→ **Work to do**
Print the listing that follows, character for character.

→ **Data block**
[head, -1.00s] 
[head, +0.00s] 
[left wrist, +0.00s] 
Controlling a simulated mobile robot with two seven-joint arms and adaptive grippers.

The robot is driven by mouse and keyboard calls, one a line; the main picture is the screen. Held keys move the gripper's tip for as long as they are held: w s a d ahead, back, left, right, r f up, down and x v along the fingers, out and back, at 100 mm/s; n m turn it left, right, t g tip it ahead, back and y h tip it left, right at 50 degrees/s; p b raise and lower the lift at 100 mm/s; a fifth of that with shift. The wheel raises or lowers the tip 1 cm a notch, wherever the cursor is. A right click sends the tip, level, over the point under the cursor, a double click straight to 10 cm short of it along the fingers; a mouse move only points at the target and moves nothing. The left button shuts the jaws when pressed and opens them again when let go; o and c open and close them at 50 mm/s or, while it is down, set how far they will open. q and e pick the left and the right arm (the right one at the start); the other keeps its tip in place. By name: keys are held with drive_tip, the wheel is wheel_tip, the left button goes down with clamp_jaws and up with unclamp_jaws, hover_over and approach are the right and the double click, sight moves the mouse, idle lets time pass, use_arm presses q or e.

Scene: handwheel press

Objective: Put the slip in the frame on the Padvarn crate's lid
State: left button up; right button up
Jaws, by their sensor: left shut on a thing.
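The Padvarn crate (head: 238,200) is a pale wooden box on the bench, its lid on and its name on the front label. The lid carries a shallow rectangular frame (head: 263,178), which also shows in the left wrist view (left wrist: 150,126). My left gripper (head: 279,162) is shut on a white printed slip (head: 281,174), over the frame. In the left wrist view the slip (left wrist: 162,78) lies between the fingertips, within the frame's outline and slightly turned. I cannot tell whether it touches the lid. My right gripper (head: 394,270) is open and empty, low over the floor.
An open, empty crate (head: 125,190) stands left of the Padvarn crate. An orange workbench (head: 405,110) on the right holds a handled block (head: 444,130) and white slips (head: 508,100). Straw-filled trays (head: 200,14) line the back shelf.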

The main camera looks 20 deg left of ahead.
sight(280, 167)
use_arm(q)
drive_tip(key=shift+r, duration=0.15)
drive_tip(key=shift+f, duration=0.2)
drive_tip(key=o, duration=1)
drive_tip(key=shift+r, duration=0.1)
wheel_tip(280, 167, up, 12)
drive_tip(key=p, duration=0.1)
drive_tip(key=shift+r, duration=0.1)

→ **The reply**
[head, -1.00s] 
[head, +0.00s] 
[left wrist, +0.00s] 
Controlling a simulated mobile robot with two seven-joint arms and adaptive grippers.

The robot is driven by mouse and keyboard calls, one a line; the main picture is the screen. Held keys move the gripper's tip for as long as they are held: w s a d ahead, back, left, right, r f up, down and x v along the fingers, out and back, at 100 mm/s; n m turn it left, right, t g tip it ahead, back and y h tip it left, right at 50 degrees/s; p b raise and lower the lift at 100 mm/s; a fifth of that with shift. The wheel raises or lowers the tip 1 cm a notch, wherever the cursor is. A right click sends the tip, level, over the point under the cursor, a double click straight to 10 cm short of it along the fingers; a mouse move only points at the target and moves nothing. The left button shuts the jaws when pressed and opens them again when let go; o and c open and close them at 50 mm/s or, while it is down, set how far they will open. q and e pick the left and the right arm (the right one at the start); the other keeps its tip in place. By name: keys are held with drive_tip, the wheel is wheel_tip, the left button goes down with clamp_jaws and up with unclamp_jaws, hover_over and approach are the right and the double click, sight moves the mouse, idle lets time pass, use_arm presses q or e.

Scene: handwheel press

Objective: Put the slip in the frame on the Padvarn crate's lid
State: left button up; right button up
Jaws, by their sensor: left shut on a thing.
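The Padvarn crate (head: 238,200) is a pale wooden box on the bench, its lid on and its name on the front label. The lid carries a shallow rectangular frame (head: 263,178), which also shows in the left wrist view (left wrist: 150,126). My left gripper (head: 279,162) is shut on a white printed slip (head: 281,174), over the frame. In the left wrist view the slip (left wrist: 162,78) lies between the fingertips, within the frame's outline and slightly turned. I cannot tell whether it touches the lid. My right gripper (head: 394,270) is open and empty, low over the floor.
An open, empty crate (head: 125,190) stands left of the Padvarn crate. An orange workbench (head: 405,110) on the right holds a handled block (head: 444,130) and white slips (head: 508,100). Straw-filled trays (head: 200,14) line the back shelf.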

The main camera looks 20 deg left of ahead.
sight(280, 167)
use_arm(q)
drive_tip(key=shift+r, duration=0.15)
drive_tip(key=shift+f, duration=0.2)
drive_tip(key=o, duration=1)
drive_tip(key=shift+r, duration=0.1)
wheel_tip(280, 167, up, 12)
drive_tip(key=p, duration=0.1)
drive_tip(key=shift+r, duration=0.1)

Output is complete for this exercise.